Find every line of the listing below where "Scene" appears, and copy it.

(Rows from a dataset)
○ ○ ○ ○ ○
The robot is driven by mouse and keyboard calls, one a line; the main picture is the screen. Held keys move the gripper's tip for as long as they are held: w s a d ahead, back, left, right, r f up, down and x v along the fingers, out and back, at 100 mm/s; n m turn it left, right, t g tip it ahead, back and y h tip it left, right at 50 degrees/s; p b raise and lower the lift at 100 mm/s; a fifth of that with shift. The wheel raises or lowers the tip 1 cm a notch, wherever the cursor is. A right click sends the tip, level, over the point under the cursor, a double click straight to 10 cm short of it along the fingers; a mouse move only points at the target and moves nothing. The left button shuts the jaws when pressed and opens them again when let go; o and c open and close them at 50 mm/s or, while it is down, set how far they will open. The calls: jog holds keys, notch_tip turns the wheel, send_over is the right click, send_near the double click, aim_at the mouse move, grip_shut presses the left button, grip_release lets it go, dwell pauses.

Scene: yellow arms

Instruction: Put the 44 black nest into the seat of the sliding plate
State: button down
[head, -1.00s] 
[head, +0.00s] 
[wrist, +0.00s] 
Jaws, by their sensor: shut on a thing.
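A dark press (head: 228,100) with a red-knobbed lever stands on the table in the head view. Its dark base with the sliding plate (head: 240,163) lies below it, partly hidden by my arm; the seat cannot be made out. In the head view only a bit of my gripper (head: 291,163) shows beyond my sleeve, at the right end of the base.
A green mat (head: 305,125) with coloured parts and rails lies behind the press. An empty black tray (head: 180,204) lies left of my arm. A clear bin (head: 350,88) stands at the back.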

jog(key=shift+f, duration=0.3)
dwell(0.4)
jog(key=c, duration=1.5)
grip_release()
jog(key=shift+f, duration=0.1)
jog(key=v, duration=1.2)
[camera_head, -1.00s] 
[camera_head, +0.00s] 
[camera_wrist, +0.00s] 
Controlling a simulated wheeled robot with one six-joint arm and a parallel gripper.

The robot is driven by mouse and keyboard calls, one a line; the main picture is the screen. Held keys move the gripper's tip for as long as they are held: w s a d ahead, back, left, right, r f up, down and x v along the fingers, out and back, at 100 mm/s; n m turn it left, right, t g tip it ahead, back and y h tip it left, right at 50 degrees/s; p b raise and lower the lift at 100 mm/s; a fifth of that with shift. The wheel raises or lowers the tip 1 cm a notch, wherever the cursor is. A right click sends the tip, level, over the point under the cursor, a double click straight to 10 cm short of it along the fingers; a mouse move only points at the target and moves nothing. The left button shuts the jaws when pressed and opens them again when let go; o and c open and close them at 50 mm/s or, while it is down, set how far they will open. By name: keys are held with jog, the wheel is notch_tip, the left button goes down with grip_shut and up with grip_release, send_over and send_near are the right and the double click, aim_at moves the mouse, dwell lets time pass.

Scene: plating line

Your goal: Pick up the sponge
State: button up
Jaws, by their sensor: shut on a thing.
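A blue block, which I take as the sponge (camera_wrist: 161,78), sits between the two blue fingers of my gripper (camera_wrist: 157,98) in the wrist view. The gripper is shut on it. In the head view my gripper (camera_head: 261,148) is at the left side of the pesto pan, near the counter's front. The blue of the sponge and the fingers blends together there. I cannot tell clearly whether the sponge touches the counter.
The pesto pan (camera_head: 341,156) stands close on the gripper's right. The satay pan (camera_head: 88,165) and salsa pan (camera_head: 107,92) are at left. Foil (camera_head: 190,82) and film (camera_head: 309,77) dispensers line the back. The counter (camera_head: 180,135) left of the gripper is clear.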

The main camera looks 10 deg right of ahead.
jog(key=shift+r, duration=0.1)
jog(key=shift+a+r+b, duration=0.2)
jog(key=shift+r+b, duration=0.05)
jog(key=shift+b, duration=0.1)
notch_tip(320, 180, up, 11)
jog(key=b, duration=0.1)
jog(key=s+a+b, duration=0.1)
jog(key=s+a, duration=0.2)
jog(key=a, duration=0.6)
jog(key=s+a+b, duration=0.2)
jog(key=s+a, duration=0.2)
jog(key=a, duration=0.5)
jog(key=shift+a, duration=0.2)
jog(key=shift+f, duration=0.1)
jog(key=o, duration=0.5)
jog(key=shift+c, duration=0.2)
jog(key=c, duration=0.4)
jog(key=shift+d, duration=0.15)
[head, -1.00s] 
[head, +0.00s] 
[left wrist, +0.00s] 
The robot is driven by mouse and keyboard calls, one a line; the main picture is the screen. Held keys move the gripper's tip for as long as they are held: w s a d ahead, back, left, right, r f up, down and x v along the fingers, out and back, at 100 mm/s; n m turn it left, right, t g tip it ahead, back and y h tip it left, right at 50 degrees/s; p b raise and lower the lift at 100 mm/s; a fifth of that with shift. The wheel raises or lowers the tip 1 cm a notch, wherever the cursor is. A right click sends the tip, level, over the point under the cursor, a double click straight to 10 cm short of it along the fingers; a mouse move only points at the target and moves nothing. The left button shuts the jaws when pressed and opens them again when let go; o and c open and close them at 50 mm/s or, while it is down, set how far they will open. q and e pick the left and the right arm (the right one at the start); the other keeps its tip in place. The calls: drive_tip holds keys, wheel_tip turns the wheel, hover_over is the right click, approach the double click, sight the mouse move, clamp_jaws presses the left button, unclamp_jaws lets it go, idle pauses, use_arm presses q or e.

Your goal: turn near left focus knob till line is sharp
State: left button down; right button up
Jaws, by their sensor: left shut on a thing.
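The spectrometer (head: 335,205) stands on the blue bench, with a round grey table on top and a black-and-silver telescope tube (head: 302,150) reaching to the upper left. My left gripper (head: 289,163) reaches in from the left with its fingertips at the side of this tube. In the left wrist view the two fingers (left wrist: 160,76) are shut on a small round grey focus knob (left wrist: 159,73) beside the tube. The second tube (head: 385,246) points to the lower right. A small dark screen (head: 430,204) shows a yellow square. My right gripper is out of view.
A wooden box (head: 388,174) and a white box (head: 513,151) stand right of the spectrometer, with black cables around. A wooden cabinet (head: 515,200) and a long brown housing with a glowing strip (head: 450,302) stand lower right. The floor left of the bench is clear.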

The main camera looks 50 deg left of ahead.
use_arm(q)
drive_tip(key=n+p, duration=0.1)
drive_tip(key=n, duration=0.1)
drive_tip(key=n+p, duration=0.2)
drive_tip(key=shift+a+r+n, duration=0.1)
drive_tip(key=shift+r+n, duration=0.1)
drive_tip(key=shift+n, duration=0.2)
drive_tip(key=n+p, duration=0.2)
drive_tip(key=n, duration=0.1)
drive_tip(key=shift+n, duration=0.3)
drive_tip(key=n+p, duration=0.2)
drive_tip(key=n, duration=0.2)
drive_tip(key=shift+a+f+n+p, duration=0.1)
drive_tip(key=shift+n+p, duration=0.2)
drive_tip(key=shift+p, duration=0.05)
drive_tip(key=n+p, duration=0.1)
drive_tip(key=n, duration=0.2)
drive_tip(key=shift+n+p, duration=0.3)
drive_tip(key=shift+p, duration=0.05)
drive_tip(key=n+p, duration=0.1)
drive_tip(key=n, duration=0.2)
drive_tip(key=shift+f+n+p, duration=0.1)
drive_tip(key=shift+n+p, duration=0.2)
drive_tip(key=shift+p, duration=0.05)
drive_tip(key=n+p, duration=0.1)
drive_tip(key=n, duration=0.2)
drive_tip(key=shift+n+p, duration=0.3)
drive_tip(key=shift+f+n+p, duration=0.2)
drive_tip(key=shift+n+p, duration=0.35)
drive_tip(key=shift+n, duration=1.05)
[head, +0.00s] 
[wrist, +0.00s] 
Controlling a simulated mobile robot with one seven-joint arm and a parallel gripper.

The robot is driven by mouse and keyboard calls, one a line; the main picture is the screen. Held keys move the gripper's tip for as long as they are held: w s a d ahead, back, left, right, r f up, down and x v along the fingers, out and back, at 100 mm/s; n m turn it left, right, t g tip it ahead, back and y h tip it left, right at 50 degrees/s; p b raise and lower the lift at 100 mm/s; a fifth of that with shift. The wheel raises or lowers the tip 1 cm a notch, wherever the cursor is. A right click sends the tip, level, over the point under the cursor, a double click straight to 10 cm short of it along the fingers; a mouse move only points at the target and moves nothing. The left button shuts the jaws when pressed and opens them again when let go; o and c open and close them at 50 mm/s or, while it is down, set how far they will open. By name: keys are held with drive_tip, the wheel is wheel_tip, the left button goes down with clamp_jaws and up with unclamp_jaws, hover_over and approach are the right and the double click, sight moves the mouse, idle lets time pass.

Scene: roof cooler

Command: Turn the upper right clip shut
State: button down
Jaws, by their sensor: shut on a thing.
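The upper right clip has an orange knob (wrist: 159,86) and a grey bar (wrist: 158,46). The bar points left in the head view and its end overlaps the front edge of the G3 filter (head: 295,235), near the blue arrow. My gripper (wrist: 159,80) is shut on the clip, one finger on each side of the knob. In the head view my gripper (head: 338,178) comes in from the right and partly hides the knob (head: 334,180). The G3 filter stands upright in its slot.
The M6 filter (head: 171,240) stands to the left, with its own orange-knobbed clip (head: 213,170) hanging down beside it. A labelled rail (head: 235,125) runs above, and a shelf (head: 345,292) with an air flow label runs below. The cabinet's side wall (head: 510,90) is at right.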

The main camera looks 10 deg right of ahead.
○ ○ ○ ○ ○
§ **WRITTEN RESPONSE**:
Scene: yellow arms
Scene: plating line
Scene: roof cooler

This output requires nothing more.